## Directions for this task
Below is some material; set it all down exactly, apart from the pictures.

## Records provided
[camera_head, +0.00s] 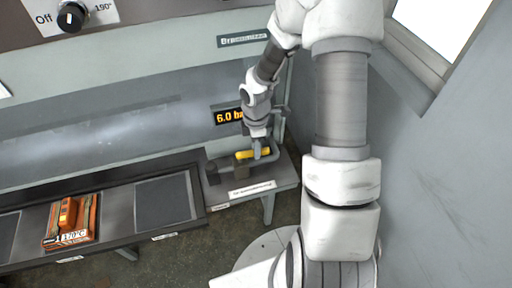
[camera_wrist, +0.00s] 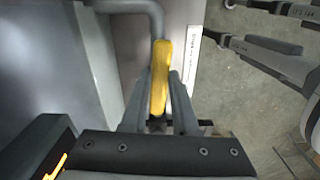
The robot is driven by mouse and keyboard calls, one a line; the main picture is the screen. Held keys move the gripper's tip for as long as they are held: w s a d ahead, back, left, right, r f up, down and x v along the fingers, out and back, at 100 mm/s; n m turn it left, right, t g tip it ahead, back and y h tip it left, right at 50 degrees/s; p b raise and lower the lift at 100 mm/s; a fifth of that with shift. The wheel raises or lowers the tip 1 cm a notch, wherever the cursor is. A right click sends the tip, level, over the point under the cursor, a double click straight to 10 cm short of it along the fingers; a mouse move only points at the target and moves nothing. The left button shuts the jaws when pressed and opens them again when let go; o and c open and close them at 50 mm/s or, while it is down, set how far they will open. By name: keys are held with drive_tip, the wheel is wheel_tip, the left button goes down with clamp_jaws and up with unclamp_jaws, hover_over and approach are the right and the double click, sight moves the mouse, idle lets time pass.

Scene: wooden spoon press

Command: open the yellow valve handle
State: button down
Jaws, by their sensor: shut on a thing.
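The yellow valve handle (camera_head: 246,155) sits on a grey pipe fitting on a small grey stand, in the middle of the head view. In the wrist view the yellow handle (camera_wrist: 159,78) stands lengthwise between my two fingers, with a grey pipe curving behind it. My gripper (camera_head: 262,150) reaches down to the handle from above. In the wrist view my gripper (camera_wrist: 160,105) is closed around the handle, one finger on each side. The head view shows the fingertips only small, and they cover part of the handle.
An orange display (camera_head: 229,116) reading 6.0 is on the panel behind my gripper. A low bench (camera_head: 120,215) to the left bears an orange device (camera_head: 69,213) and a dark pad (camera_head: 163,202). A grey wall (camera_head: 440,170) stands close on the right. A black knob (camera_head: 71,17) is at upper left.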

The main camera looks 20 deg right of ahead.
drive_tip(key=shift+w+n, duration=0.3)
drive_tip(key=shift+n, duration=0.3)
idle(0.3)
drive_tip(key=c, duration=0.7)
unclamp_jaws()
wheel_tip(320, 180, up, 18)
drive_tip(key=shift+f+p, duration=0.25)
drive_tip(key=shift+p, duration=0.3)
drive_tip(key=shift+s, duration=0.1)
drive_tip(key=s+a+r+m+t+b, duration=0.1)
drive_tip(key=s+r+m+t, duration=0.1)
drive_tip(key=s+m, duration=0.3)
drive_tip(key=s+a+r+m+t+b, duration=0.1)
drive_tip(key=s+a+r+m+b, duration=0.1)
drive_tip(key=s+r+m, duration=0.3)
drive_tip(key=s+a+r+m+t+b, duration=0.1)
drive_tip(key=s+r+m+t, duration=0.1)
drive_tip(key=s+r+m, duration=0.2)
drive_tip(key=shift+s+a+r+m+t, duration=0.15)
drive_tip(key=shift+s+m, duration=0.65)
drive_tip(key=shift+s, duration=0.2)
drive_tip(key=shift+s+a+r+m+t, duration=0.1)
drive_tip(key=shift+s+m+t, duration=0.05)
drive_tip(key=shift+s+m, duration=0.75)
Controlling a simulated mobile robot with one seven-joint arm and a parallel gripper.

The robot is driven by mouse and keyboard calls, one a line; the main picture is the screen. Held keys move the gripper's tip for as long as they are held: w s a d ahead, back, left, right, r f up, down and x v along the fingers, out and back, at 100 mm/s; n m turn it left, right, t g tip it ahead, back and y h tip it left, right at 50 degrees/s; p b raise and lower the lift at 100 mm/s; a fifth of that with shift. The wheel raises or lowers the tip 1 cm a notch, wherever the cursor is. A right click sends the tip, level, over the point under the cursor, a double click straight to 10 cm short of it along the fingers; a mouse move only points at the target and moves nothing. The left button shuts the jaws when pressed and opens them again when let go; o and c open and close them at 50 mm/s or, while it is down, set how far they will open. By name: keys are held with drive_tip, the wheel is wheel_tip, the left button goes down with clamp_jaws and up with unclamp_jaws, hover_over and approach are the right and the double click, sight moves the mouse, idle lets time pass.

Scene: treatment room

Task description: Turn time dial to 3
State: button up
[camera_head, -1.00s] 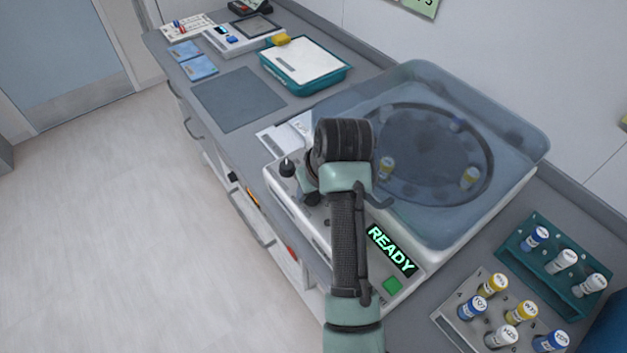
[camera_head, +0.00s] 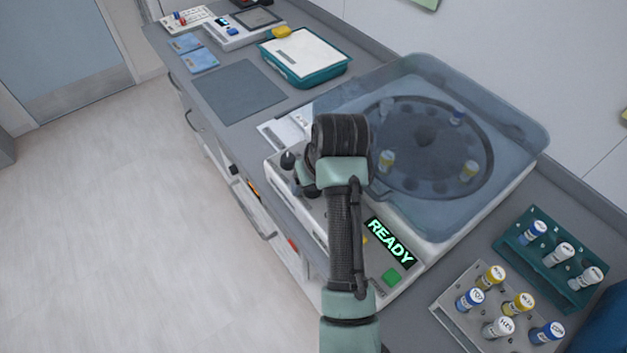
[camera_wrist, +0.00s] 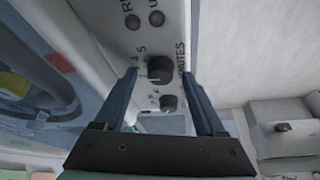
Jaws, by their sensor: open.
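The time dial (camera_wrist: 159,69) is a black round knob on the white centrifuge panel, beside the printed word MINUTES, in the wrist view. Small numerals stand around it; its pointer setting cannot be read. My gripper (camera_wrist: 160,75) is open, with one dark blue finger on each side of the dial. I cannot tell whether either finger touches it. A second black knob (camera_wrist: 168,103) sits nearer the gripper's palm. The centrifuge (camera_head: 458,222) display (camera_head: 390,243) reads READY.
Two dark round buttons (camera_wrist: 145,20) lie past the dial in the wrist view. The transparent lid (camera_head: 520,120) covers a rotor with several tubes. A teal rack (camera_head: 515,262) and a grey rack (camera_head: 450,318) hold capped tubes at the right. A black knob (camera_head: 287,160) stands left of my wrist.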

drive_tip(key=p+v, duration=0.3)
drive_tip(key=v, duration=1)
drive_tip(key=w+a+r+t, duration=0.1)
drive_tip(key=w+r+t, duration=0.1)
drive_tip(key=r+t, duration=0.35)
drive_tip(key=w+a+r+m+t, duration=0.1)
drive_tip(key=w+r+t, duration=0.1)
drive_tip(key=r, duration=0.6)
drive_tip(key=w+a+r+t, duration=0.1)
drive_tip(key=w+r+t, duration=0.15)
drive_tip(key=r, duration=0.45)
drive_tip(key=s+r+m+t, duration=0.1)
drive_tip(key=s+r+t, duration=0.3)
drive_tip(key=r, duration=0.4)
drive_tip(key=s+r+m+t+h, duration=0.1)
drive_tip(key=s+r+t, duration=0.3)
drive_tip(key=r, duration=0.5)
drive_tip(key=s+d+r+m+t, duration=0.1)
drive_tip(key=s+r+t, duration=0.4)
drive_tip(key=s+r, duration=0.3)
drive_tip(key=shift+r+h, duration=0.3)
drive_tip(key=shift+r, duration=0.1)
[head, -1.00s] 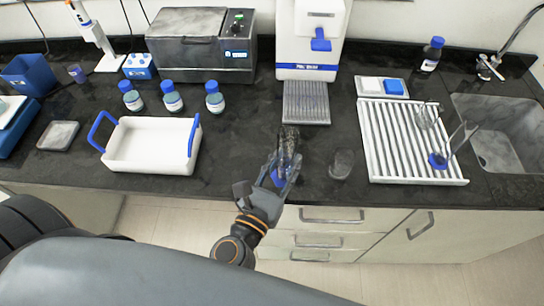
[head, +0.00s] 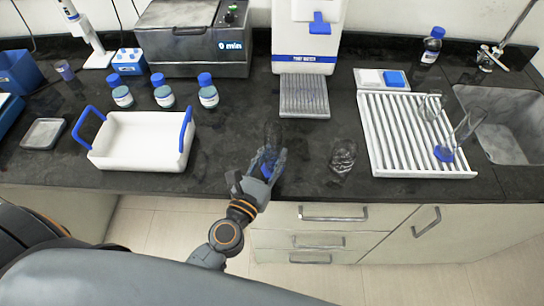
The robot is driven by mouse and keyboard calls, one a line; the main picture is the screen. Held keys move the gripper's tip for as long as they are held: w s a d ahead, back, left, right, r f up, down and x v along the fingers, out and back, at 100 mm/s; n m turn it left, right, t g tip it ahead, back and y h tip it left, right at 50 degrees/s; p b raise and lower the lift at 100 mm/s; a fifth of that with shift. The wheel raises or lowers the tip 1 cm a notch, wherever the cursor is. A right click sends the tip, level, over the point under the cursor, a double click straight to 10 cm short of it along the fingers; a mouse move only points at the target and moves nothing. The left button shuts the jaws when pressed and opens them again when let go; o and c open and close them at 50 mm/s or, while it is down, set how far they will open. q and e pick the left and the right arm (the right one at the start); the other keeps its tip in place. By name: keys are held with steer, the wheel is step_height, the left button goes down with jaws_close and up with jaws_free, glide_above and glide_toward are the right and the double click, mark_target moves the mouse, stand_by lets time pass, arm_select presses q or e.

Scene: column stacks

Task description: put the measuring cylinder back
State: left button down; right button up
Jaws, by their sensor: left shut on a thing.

## Completed task
[camera_head, +0.00s] 
[camera_wrist, +0.00s] 
The robot is driven by mouse and keyboard calls, one a line; the main picture is the screen. Held keys move the gripper's tip for as long as they are held: w s a d ahead, back, left, right, r f up, down and x v along the fingers, out and back, at 100 mm/s; n m turn it left, right, t g tip it ahead, back and y h tip it left, right at 50 degrees/s; p b raise and lower the lift at 100 mm/s; a fifth of that with shift. The wheel raises or lowers the tip 1 cm a notch, wherever the cursor is. A right click sends the tip, level, over the point under the cursor, a double click straight to 10 cm short of it along the fingers; a mouse move only points at the target and moves nothing. The left button shuts the jaws when pressed and opens them again when let go; o and c open and close them at 50 mm/s or, while it is down, set how far they will open. By name: keys are held with drive_tip, the wheel is wheel_tip, the left button goes down with clamp_jaws and up with unclamp_jaws, hover_over and approach are the right and the double click, sight moves the mouse, idle lets time pass.

Scene: wooden spoon press

Command: open the yellow valve handle
State: button down
Jaws, by their sensor: shut on a thing.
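The yellow valve handle (camera_head: 246,155) sits on a grey pipe fitting on a small grey stand, in the middle of the head view. In the wrist view the yellow handle (camera_wrist: 159,78) stands lengthwise between my two fingers, with a grey pipe curving behind it. My gripper (camera_head: 262,150) reaches down to the handle from above. In the wrist view my gripper (camera_wrist: 160,105) is closed around the handle, one finger on each side. The head view shows the fingertips only small, and they cover part of the handle.
An orange display (camera_head: 229,116) reading 6.0 is on the panel behind my gripper. A low bench (camera_head: 120,215) to the left bears an orange device (camera_head: 69,213) and a dark pad (camera_head: 163,202). A grey wall (camera_head: 440,170) stands close on the right. A black knob (camera_head: 71,17) is at upper left.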

The main camera looks 20 deg right of ahead.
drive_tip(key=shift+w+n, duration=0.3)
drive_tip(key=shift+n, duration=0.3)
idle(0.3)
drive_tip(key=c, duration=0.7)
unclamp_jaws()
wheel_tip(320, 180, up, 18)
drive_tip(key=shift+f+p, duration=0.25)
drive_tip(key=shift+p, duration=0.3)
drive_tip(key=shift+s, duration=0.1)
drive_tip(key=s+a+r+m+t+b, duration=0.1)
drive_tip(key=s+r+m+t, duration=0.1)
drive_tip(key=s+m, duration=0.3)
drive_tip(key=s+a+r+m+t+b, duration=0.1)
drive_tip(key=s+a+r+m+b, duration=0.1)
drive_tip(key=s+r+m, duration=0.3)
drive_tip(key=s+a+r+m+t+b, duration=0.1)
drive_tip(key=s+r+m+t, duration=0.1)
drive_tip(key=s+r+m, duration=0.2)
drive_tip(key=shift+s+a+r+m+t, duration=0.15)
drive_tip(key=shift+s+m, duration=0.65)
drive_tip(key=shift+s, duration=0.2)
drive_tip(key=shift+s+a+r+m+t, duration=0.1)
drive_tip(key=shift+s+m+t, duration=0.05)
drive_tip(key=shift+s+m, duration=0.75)
Controlling a simulated mobile robot with one seven-joint arm and a parallel gripper.

The robot is driven by mouse and keyboard calls, one a line; the main picture is the screen. Held keys move the gripper's tip for as long as they are held: w s a d ahead, back, left, right, r f up, down and x v along the fingers, out and back, at 100 mm/s; n m turn it left, right, t g tip it ahead, back and y h tip it left, right at 50 degrees/s; p b raise and lower the lift at 100 mm/s; a fifth of that with shift. The wheel raises or lowers the tip 1 cm a notch, wherever the cursor is. A right click sends the tip, level, over the point under the cursor, a double click straight to 10 cm short of it along the fingers; a mouse move only points at the target and moves nothing. The left button shuts the jaws when pressed and opens them again when let go; o and c open and close them at 50 mm/s or, while it is down, set how far they will open. By name: keys are held with drive_tip, the wheel is wheel_tip, the left button goes down with clamp_jaws and up with unclamp_jaws, hover_over and approach are the right and the double click, sight moves the mouse, idle lets time pass.

Scene: treatment room

Task description: Turn time dial to 3
State: button up
[camera_head, -1.00s] 
[camera_head, +0.00s] 
[camera_wrist, +0.00s] 
Jaws, by their sensor: open.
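The time dial (camera_wrist: 159,69) is a black round knob on the white centrifuge panel, beside the printed word MINUTES, in the wrist view. Small numerals stand around it; its pointer setting cannot be read. My gripper (camera_wrist: 160,75) is open, with one dark blue finger on each side of the dial. I cannot tell whether either finger touches it. A second black knob (camera_wrist: 168,103) sits nearer the gripper's palm. The centrifuge (camera_head: 458,222) display (camera_head: 390,243) reads READY.
Two dark round buttons (camera_wrist: 145,20) lie past the dial in the wrist view. The transparent lid (camera_head: 520,120) covers a rotor with several tubes. A teal rack (camera_head: 515,262) and a grey rack (camera_head: 450,318) hold capped tubes at the right. A black knob (camera_head: 287,160) stands left of my wrist.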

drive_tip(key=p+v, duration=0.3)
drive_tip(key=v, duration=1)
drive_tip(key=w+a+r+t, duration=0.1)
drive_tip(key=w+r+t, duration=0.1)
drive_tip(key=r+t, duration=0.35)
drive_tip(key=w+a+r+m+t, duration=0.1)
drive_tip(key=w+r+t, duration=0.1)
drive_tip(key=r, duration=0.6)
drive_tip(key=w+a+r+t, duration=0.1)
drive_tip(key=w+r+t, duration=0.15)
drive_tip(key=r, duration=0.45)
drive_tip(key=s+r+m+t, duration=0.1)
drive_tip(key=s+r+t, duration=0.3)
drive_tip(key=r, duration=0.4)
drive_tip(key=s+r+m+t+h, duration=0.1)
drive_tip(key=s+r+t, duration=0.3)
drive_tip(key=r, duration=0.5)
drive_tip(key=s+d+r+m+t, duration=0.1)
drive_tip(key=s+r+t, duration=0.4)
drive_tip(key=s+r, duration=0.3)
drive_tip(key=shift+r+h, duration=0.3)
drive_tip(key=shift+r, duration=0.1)
[head, -1.00s] 
[head, +0.00s] 
The robot is driven by mouse and keyboard calls, one a line; the main picture is the screen. Held keys move the gripper's tip for as long as they are held: w s a d ahead, back, left, right, r f up, down and x v along the fingers, out and back, at 100 mm/s; n m turn it left, right, t g tip it ahead, back and y h tip it left, right at 50 degrees/s; p b raise and lower the lift at 100 mm/s; a fifth of that with shift. The wheel raises or lowers the tip 1 cm a notch, wherever the cursor is. A right click sends the tip, level, over the point under the cursor, a double click straight to 10 cm short of it along the fingers; a mouse move only points at the target and moves nothing. The left button shuts the jaws when pressed and opens them again when let go; o and c open and close them at 50 mm/s or, while it is down, set how far they will open. q and e pick the left and the right arm (the right one at the start); the other keeps its tip in place. By name: keys are held with steer, the wheel is step_height, the left button goes down with jaws_close and up with jaws_free, glide_above and glide_toward are the right and the double click, mark_target moves the mouse, stand_by lets time pass, arm_select presses q or e.

Scene: column stacks

Task description: put the measuring cylinder back
State: left button down; right button up
Jaws, by their sensor: left shut on a thing.

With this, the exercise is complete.